籠(かご)や笊(ざる)、次いで桶(おけ)を取り上げましたので、今回は釜(かま)と鍋(なべ)です。釜や鍋は金属製で、火にかけて煮炊きに使われます。
最初の写真は、胴の回りに鍔(つば)が付いた「羽釜(はがま)」で、飯を炊くのに使われました。鍔の部分が羽のような形をしているところからの名称で、かまどに釜をのせると、ちょうど鍔で止まるようになっています。御飯が煮える時に吹き上がる蒸気を抑えるために、重くて厚い木のふたがセットになっています(収集地・中央区弥栄)。
次の写真は、藁を編んで作った釜敷き(かましき)です。羽釜の底は、火の熱が伝わりやすいように丸い形をしているために不安定なうえ、火の煤(すす)が付いています。それで下に置くには敷物が必要で、釜敷きはなくてはならないものでした。鍋を置く時にも使われました(中央区田名)。
次の写真の大釜は、昭和10年(1935)頃に五軒の家で共同購入したもので、これで自家製の味噌を作るための豆を煮ました。下側の炉(ろ)の部分は、大釜に合わせて手製したそうです(緑区東橋本)。ただ、味噌や醤油は古くから売っているところもあり、農家なら必ず作るといったものでもありませんでした。
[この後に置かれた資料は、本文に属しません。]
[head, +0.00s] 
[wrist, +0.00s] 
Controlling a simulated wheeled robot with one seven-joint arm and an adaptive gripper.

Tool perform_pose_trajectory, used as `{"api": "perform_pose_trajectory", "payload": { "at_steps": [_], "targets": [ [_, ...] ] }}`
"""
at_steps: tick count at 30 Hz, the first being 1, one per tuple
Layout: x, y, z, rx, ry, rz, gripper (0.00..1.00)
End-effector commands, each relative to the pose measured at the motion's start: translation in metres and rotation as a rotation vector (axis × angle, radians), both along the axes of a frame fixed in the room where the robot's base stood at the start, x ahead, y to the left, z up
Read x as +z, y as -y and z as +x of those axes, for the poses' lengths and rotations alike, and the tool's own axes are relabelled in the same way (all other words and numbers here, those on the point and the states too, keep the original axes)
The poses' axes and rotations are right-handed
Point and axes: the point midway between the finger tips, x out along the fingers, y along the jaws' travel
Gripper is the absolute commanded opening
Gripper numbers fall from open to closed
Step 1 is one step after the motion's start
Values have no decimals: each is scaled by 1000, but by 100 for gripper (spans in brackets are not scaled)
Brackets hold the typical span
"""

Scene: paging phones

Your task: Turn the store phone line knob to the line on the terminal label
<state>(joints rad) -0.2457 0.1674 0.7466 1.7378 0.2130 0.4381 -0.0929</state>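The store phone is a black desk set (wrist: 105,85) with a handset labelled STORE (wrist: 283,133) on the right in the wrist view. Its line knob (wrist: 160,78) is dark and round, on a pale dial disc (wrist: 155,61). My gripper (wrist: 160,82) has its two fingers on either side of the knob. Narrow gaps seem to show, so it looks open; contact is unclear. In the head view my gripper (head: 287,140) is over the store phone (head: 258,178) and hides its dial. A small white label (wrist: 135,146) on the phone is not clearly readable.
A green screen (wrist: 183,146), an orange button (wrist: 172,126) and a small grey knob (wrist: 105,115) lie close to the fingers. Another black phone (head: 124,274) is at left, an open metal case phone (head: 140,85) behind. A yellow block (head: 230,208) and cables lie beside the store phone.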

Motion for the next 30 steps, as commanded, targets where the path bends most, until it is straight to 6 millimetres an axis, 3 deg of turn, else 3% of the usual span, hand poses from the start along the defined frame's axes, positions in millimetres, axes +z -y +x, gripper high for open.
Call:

釜と並んで煮炊き用の道具として代表的なのが鍋です。次の写真は両脇に吊るすための弦(つる)が付いたもので、弦があるためかまどではなく、囲炉裏(いろり)に下げて使うことができます。この鍋は少し小さい蓋(ふた)もあり、後ろ側に写っています。鍋は大正末から昭和にかけてサツマイモなどを煮るのに使い、当時は家族の人数が多かったので、一日で一鍋の芋を食べてしまったと言います(中央区上溝)。
米や豆などを炒る時に使う、素焼きの平たい土鍋を焙烙(ほうろく)と言いますが、次の写真のような浅くできている鍋も焙烙鍋や単に焙烙と呼び、煮るのではなく炒ったり焼いたりするのに使いました。また、小麦粉を水でこねて平らにしたヤキモチを焼いたりもしました。この焙烙は、第二次世界大戦以前にサツマイモや餅などを焼く時に使っていたそうです(中央区上溝)。
ここまで地域で昔から使われてきたものを紹介してきましたが、最後の写真は、昭和30年(1955)代に南区南台で使用された電気釜です。博物館では、羽釜から電気釜を使った炊飯へといった、暮らしの大きな変化の状況を物語る資料として、戦後の高度経済成長期以降に登場したさまざまな家電製品なども収集しています。